Chapter 5 Assessing Model Performance
The classification rates of the models are hard to interpret alone. For example, is predicting 76% of the 2021 tournament games impressive or just better than the other models? In order to assess model performance, I decided to use the selection committee’s ranking as a baseline, comparing the model’s accuracy to the accuracy of just picking the higher seeded team (known as a “Chalk Bracket”).
The classification rates for the “Chalk” method and NN/RF/XG Ensemble method are in the table below. Just picking the higher seed was actually pretty effective for the 2019 tournament, resulting in an accuracy of 72%. However, the ensemble model still performed 6% better than the “Chalk” method in 2019. The “Chalk” method was much less accurate in picking the 2021 tournament games, coinciding with only a 61% classification rate. The ensemble model far outperformed the “Chalk” method during the 2021 tournament with a 17% higher accuracy score.

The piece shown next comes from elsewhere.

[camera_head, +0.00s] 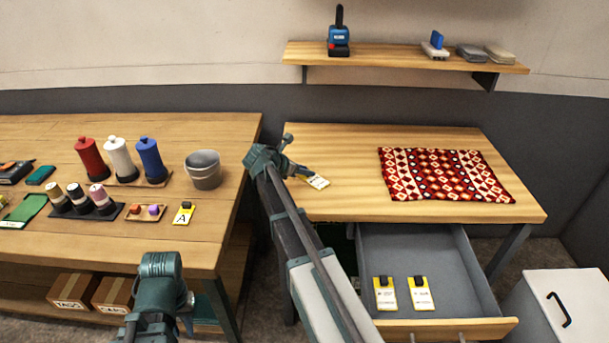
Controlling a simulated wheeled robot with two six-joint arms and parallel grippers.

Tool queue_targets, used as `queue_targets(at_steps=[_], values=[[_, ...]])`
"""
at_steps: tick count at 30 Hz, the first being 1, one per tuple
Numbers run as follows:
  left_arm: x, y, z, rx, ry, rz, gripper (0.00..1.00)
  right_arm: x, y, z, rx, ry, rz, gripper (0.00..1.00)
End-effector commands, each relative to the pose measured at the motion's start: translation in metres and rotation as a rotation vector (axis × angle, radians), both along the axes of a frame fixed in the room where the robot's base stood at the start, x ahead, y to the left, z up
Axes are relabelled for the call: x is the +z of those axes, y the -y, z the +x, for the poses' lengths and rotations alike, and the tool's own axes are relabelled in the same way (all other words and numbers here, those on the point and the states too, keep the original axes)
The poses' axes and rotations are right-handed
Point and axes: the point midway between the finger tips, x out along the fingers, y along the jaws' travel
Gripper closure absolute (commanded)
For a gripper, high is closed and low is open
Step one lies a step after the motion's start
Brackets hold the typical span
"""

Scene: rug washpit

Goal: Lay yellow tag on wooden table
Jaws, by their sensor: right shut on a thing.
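A yellow tag (319,182) with a white label is at the fingertips of my right gripper (305,173), over the left part of the wooden table (345,150). My right gripper is shut on this tag. The tag looks close to the tabletop, but I cannot tell whether it touches it. My left gripper (186,318) points down low in the view, in front of the left workbench. Its fingers are mostly hidden, so I cannot see whether it is open.
A red patterned rug (445,175) covers the table's right half. Below, an open drawer (425,260) holds two yellow tags (385,293). The left workbench (60,135) carries a grey bucket (203,170), bottles and another yellow tag (184,213). The table's middle is clear.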

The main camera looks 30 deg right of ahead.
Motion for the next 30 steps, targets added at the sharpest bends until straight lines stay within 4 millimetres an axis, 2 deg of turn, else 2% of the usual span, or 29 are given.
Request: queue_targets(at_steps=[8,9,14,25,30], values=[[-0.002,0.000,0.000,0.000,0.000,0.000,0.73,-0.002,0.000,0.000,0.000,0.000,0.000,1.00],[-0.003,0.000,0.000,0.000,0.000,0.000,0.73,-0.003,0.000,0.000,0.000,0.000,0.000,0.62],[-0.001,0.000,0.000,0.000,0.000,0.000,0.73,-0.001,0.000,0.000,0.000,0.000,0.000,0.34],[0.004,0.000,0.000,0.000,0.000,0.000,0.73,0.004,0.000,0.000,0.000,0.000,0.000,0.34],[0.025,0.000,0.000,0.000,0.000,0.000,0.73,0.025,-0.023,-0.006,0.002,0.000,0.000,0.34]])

Chalk Accuracy | Model Accuracy | Percent Difference | |
---|---|---|---|
2019 Tournament | 71.64% | 76.12% | 6.06% |
2021 Tournament | 60.61% | 71.21% | 16.85% |
The ensemble model performed better than picking higher seeds in two very different tournament scenarios with an accuracy above 70%. Combining all three predictions increased the generalizability of the model while preserving accurate predictions.